Die Party ins Paradies

Begonnen hat ihr außergewöhnliches Projekt mit dem morgendlichen Blick in die Zeitung. Heyert las dort einen Artikel über Isaiah Owens, einen erfahrenen Leichenkosmetiker und Bestattungsdirektor in Harlem, der Beerdigungen in der Tradition des im Süden verhafteten Baptismus anbietet. Nach dessen Ritual werden die Verstorbenen festlich gekleidet und geschminkt um auf angemessene Weise ihren Weg ins Paradies antreten zu können. Owens selbst nennt es "going to the party". Die Frauen tragen häufig außergewöhnliche Hüte, die Männer oft weiße Anzüge.

Selten gewordenes Beerdigungsritual

Isaiah Owens ist einer der wenigen Bestattungsunternehmer, der diese Rituale durchführt. Die Toten, die für die Zeremonie zu ihm nach Harlem gebracht werden, kommen oft von den entferntesten Orten, häufig auch aus dem Süden der Vereinigten Staaten, aus Caroliona. Nach dem Beerdigungsritual werden sie in ihre Heimat zurückgeflogen und dort beigesetzt. Über Owens Bestattungsinstitut prangt der Satz: "Wo Schönheit ihre Trauer besänftigt". Wertvolle Stoffe, Juwelen und Puder in Momenten, in denen die Trauer alles zu beherrschen scheint.

Die letzte Reise erfasst das Wesentliche

Die Fotografin Heyert hat deren Glanz festgehalten. Jetzt sind diese Aufnahmen in einem angemessen puristisch gestalteten Bildband im Scalo Verlag erschienen. Den Titel "The Travelers" und die Idee hinter ihrem Projekt erklärt die sich selbst als Atheistin bezeichnende Fotokünstlerin wie folgt: "Es geht um Vergänglichkeit. Diese Menschen kommen von verschiedenen Orten und sie alle haben dieselbe Reise aus dem Süden nach Harlem hinter sich. Hier wird ihnen die Möglichkeit geboten, so zu sein wie sie sein möchten. Die Geschichte, die ich zu erzählen versucht habe, handelt von der Art und Weise wie sie gewesen sind. Es geht um die Reise des 20. Jahrhunderts.

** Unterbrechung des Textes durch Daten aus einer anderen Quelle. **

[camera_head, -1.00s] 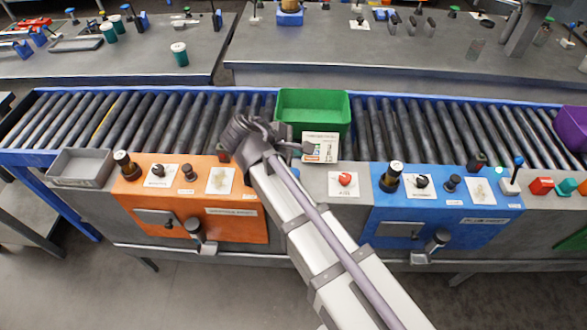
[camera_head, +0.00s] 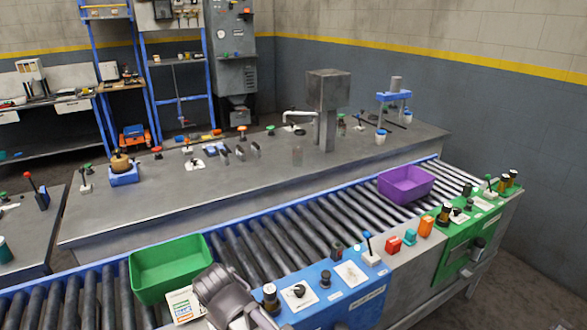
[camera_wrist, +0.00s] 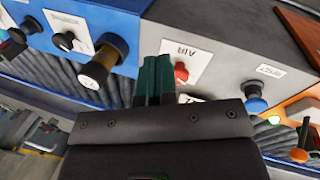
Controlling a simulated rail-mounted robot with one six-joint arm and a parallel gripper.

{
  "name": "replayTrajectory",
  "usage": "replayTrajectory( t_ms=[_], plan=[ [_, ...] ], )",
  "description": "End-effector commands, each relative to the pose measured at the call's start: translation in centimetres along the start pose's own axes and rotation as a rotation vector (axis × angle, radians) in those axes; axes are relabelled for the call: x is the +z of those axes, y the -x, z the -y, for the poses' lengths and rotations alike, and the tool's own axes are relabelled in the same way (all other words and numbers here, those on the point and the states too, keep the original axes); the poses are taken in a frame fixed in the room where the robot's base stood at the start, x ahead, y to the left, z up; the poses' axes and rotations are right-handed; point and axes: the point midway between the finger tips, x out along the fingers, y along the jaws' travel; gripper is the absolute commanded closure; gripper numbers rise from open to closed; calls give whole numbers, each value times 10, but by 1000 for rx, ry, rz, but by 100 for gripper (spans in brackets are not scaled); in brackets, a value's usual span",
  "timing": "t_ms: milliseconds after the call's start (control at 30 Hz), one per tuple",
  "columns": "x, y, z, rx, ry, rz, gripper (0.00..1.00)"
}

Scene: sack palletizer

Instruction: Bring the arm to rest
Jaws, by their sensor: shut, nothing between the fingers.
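My gripper shows in the wrist view (camera_wrist: 153,80), its two dark green fingers shut together with nothing between them. Behind the fingers is a grey panel (camera_wrist: 215,55) with a red button (camera_wrist: 181,72) and a blue button (camera_wrist: 257,104). In the head view my arm's grey wrist (camera_head: 228,295) is at the bottom, close to the green bin (camera_head: 170,268) and a labelled card (camera_head: 185,304). The fingers are hidden in the head view. I cannot tell whether they touch the panel.
A roller conveyor (camera_head: 285,235) runs behind the control panels, with a purple bin (camera_head: 406,184) on it. The blue panel (camera_head: 335,296) carries black knobs. A green panel (camera_head: 462,245) stands further right. A grey workbench (camera_head: 250,180) lies beyond the conveyor.

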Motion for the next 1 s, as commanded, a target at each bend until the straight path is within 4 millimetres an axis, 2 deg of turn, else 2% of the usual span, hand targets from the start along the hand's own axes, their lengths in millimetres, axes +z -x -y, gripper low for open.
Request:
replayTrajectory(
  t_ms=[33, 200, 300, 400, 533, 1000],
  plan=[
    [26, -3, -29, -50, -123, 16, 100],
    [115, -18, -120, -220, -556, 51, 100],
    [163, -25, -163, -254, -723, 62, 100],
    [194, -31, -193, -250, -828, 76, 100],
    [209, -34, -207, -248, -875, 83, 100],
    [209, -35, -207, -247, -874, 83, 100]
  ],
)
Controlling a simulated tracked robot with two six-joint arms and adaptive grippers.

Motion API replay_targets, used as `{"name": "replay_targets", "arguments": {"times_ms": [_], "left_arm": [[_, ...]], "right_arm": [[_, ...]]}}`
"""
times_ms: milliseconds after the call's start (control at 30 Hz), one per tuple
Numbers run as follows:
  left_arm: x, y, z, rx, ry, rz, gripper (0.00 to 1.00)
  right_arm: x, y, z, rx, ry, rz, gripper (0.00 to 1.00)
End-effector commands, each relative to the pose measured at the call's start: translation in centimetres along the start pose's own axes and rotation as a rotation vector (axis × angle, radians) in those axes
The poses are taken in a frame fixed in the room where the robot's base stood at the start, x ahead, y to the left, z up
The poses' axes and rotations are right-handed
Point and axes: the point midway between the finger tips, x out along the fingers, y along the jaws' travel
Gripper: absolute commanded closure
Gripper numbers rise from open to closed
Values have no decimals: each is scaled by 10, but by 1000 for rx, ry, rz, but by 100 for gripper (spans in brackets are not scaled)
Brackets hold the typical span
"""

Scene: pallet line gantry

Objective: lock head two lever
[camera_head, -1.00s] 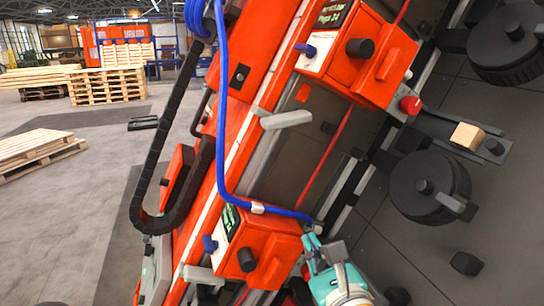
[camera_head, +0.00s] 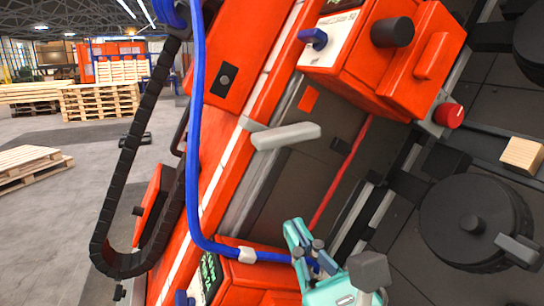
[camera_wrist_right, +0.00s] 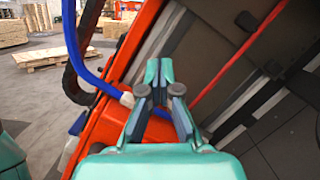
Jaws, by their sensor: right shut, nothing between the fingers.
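A pale grey lever (camera_head: 287,135) sticks out from the orange rail below the upper orange head (camera_head: 370,70), lying nearly level with its free end to the right. Which head is number two I cannot tell. The lower orange head (camera_head: 238,283) is cut off by the bottom edge of the head view. My right gripper (camera_head: 295,228), teal, is shut and empty, below the lever and apart from it, beside the blue hose's end. In the right wrist view its fingertips (camera_wrist_right: 159,68) meet in front of the orange machine.
A blue hose (camera_head: 193,120) runs down the rail and bends toward my right gripper. A black cable chain (camera_head: 128,180) hangs left. A red button (camera_head: 449,115), black wheel (camera_head: 470,222) and wooden block (camera_head: 522,154) are at right. Pallets (camera_head: 103,102) stand far back.

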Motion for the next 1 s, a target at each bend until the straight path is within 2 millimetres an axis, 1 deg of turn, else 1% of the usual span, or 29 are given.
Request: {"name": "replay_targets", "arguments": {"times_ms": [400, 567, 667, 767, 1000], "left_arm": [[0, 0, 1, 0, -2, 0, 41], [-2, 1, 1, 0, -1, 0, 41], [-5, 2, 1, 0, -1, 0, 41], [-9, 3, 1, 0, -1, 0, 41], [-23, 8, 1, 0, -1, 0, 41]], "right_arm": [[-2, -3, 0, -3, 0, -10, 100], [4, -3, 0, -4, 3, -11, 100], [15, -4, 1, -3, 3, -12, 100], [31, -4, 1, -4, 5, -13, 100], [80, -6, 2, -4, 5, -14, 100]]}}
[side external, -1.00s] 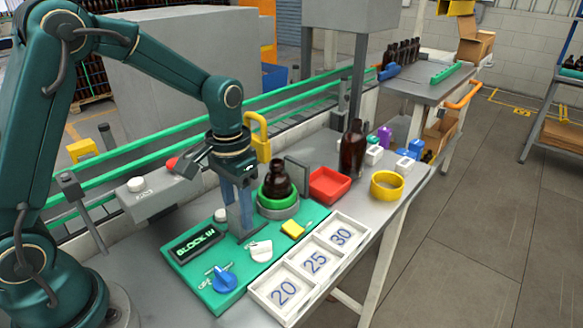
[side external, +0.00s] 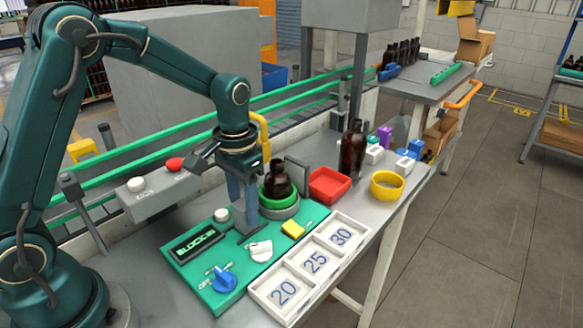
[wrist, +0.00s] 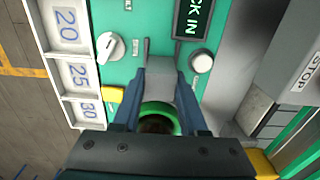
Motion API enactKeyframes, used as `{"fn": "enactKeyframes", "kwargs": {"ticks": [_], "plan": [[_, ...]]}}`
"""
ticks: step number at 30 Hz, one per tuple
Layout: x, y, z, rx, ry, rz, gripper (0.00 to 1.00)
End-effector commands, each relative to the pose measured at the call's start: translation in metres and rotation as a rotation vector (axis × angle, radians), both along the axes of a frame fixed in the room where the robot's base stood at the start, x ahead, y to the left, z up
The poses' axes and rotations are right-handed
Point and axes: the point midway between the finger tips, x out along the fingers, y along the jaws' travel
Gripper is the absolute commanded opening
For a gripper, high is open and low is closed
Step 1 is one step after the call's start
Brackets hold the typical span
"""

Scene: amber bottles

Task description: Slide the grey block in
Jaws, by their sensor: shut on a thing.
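In the wrist view the grey block (wrist: 163,72) is between the two blue fingers of my gripper (wrist: 162,82), which are shut on it. In the side view my gripper (side external: 242,205) points down over the green panel, just left of the dark bottle (side external: 277,178). The block is mostly hidden by the fingers there. The bottle stands on a round grey base with a green ring (wrist: 160,110). A small dark display (side external: 196,245) on the panel (side external: 178,262) carries green letters; the wrist view shows "CK IN".
A white tray (side external: 268,301) marked 20, 25 and 30 lies in front. The panel has a blue knob (side external: 223,280), a white knob (side external: 261,250), a yellow piece (side external: 293,229) and a white button (side external: 222,215).

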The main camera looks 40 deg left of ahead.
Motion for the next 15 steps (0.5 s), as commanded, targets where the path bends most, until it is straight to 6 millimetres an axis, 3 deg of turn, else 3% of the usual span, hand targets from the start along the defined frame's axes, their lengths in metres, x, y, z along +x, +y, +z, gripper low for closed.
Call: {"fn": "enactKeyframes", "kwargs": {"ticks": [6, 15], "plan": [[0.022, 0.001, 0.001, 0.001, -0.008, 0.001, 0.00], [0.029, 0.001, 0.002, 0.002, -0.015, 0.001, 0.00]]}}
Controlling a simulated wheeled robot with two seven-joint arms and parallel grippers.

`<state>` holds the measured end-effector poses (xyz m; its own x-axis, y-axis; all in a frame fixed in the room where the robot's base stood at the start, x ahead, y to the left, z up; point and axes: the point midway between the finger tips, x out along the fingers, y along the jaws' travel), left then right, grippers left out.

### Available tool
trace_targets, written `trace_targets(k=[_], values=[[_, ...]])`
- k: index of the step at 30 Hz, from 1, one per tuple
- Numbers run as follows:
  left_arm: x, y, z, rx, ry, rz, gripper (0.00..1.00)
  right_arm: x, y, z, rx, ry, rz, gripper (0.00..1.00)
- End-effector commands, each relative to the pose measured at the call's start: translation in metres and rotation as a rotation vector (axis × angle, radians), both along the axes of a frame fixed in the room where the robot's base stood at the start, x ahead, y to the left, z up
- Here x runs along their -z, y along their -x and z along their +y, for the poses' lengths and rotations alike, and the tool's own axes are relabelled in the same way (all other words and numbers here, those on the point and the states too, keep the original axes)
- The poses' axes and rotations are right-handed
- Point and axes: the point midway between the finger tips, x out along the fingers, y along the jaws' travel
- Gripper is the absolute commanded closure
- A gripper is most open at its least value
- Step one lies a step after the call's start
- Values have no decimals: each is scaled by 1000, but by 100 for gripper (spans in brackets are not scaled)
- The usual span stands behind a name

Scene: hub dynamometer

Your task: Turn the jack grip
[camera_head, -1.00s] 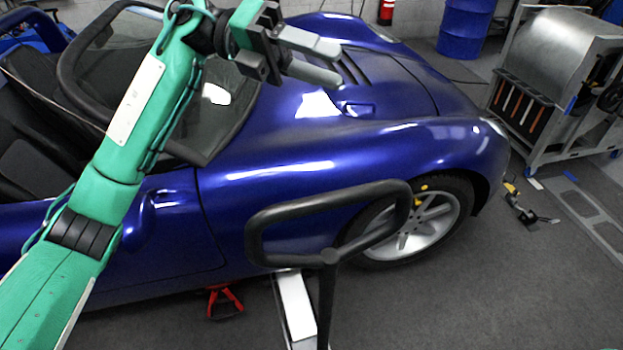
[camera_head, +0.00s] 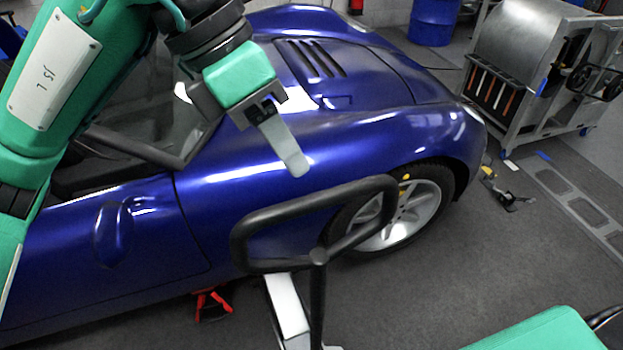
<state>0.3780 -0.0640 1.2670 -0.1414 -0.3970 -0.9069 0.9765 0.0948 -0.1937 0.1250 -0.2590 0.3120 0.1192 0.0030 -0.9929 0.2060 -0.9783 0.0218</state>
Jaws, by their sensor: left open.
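The jack grip (camera_head: 318,222) is a black, rounded rectangular loop on an upright black post, in the middle of the head view. It stands in front of the blue car's front fender. My left gripper (camera_head: 290,155) is above the grip and a little left of its middle, apart from it, with fingers pointing down. It is open, though one finger mostly hides the other. It holds nothing that I can see. A green part of my right arm (camera_head: 540,332) shows at the lower right; its gripper is out of view.
The blue car (camera_head: 330,150) fills the left and middle behind the grip. A red jack stand (camera_head: 211,303) is on the floor under its side. A metal machine cart (camera_head: 520,75) and a blue barrel (camera_head: 434,22) stand at the back right. The floor right of the grip is largely clear.

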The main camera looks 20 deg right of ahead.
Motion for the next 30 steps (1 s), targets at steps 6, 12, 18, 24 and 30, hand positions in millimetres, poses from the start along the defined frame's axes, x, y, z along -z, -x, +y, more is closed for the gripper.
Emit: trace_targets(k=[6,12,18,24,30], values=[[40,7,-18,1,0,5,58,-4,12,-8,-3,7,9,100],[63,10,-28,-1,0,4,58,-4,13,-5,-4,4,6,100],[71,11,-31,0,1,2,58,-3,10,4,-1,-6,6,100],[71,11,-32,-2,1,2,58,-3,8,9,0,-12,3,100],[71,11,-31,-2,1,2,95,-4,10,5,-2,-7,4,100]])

Das letzte Bild vor dem Abschied

Ganz im Gegensatz zu den hektischen Reisenden, die auf Flughäfen und Bahnhöfen umherirren, umgibt die von Heyert Fotografierten eine monumentale Stille. Die Achterbahn des Lebens liegt hinter ihnen. Was danach kommen wird ist an dieser Stelle nicht relevant. Wichtig in diesem Moment ist nur, wie ihre Hülle, ihr Anblick den Freunden, Angehörigen und fremden Betrachtern in Erinnerung bleiben wird. Von Bedeutung ist ihr letzter Auftritt, das letzte Bild, mit dem sie sich von dieser Welt verabschieden.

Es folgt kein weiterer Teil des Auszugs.